Can you output the material exactly as written, minus any pictures it holds?

== MATERIAL PROVIDED

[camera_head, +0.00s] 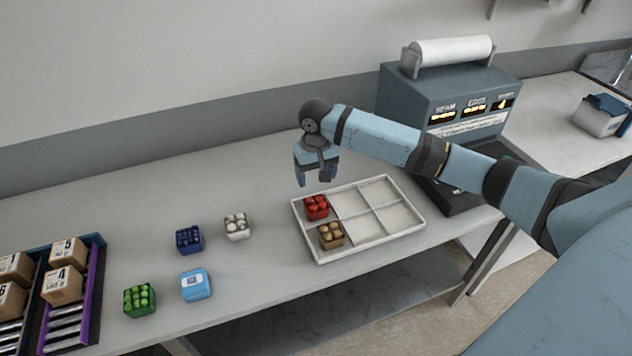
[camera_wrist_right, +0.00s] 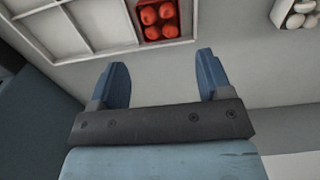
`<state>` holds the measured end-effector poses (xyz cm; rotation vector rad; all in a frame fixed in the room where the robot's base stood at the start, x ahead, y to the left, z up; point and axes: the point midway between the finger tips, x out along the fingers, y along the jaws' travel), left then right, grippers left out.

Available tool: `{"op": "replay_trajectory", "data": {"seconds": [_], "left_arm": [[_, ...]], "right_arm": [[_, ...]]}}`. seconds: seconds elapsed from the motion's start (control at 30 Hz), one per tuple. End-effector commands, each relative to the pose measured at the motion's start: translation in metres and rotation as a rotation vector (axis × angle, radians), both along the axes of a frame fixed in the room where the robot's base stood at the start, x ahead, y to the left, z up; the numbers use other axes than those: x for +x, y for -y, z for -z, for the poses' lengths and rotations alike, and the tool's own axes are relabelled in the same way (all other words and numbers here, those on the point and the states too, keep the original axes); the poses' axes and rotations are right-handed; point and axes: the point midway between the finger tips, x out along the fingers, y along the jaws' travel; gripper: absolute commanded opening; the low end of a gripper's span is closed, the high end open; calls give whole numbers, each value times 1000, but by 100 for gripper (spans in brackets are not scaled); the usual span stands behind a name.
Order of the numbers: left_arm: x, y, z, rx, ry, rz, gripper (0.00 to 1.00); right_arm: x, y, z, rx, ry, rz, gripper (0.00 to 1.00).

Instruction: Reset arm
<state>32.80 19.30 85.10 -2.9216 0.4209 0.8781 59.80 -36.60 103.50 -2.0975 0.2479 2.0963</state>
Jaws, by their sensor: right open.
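My right gripper (camera_head: 315,180) is open and empty. It hangs above the table, just behind the back left corner of the white divided tray (camera_head: 413,223). In the right wrist view its two blue fingers (camera_wrist_right: 163,85) stand wide apart with bare table between them. A box of red items (camera_head: 317,207) sits in the tray's back left compartment and also shows in the right wrist view (camera_wrist_right: 159,20). A box of brown items (camera_head: 330,235) sits in the front left compartment. The other tray compartments look empty. My left gripper is not in view.
Loose on the table, left of the tray, are a white-item box (camera_head: 236,226), a dark blue box (camera_head: 189,239), a light blue box (camera_head: 196,285) and a green box (camera_head: 139,299). Numbered cartons (camera_head: 62,285) stand far left. A grey machine with a roll (camera_head: 440,90) stands behind my right arm.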

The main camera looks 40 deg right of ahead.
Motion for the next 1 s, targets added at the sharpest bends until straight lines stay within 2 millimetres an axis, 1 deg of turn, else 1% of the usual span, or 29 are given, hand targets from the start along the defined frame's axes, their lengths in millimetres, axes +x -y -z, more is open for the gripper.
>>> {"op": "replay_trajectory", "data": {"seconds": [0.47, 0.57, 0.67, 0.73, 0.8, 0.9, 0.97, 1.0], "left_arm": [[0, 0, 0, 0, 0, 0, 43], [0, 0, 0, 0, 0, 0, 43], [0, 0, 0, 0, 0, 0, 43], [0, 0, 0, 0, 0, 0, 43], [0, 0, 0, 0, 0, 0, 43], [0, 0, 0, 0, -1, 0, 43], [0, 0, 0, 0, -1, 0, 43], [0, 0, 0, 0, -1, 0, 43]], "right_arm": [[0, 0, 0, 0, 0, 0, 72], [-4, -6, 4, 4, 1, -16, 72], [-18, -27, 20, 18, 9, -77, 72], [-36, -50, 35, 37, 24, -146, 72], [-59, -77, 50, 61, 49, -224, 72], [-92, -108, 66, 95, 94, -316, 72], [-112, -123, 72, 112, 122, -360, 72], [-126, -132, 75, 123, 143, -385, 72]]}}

====

_ANSWER TO THE TASK:_
[camera_head, +0.00s] 
[camera_wrist_right, +0.00s] 
`<state>` holds the measured end-effector poses (xyz cm; rotation vector rad; all in a frame fixed in the room where the robot's base stood at the start, x ahead, y to the left, z up; point and axes: the point midway between the finger tips, x out along the fingers, y along the jaws' travel), left then right, grippers left out.

Available tool: `{"op": "replay_trajectory", "data": {"seconds": [_], "left_arm": [[_, ...]], "right_arm": [[_, ...]]}}`. seconds: seconds elapsed from the motion's start (control at 30 Hz), one per tuple. End-effector commands, each relative to the pose measured at the motion's start: translation in metres and rotation as a rotation vector (axis × angle, radians), both along the axes of a frame fixed in the room where the robot's base stood at the start, x ahead, y to the left, z up; the numbers use other axes than those: x for +x, y for -y, z for -z, for the poses' lengths and rotations alike, and the tool's own axes are relabelled in the same way (all other words and numbers here, those on the point and the states too, keep the original axes); the poses' axes and rotations are right-handed; point and axes: the point midway between the finger tips, x out along the fingers, y along the jaws' travel; gripper: absolute commanded opening; the low end of a gripper's span is closed, the high end open; calls give whole numbers, each value times 1000, but by 100 for gripper (spans in brackets are not scaled); the usual span stands behind a name.
Order of the numbers: left_arm: x, y, z, rx, ry, rz, gripper (0.00 to 1.00); right_arm: x, y, z, rx, ry, rz, gripper (0.00 to 1.00).

Instruction: Reset arm
<state>32.80 19.30 85.10 -2.9216 0.4209 0.8781 59.80 -36.60 103.50 -2.0975 0.2479 2.0963</state>
Jaws, by their sensor: right open.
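My right gripper (camera_head: 315,180) is open and empty. It hangs above the table, just behind the back left corner of the white divided tray (camera_head: 413,223). In the right wrist view its two blue fingers (camera_wrist_right: 163,85) stand wide apart with bare table between them. A box of red items (camera_head: 317,207) sits in the tray's back left compartment and also shows in the right wrist view (camera_wrist_right: 159,20). A box of brown items (camera_head: 330,235) sits in the front left compartment. The other tray compartments look empty. My left gripper is not in view.
Loose on the table, left of the tray, are a white-item box (camera_head: 236,226), a dark blue box (camera_head: 189,239), a light blue box (camera_head: 196,285) and a green box (camera_head: 139,299). Numbered cartons (camera_head: 62,285) stand far left. A grey machine with a roll (camera_head: 440,90) stands behind my right arm.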

The main camera looks 40 deg right of ahead.
Motion for the next 1 s, targets added at the sharpest bends until straight lines stay within 2 millimetres an axis, 1 deg of turn, else 1% of the usual span, or 29 are given, hand targets from the start along the defined frame's axes, their lengths in millimetres, axes +x -y -z, more is open for the gripper.
>>> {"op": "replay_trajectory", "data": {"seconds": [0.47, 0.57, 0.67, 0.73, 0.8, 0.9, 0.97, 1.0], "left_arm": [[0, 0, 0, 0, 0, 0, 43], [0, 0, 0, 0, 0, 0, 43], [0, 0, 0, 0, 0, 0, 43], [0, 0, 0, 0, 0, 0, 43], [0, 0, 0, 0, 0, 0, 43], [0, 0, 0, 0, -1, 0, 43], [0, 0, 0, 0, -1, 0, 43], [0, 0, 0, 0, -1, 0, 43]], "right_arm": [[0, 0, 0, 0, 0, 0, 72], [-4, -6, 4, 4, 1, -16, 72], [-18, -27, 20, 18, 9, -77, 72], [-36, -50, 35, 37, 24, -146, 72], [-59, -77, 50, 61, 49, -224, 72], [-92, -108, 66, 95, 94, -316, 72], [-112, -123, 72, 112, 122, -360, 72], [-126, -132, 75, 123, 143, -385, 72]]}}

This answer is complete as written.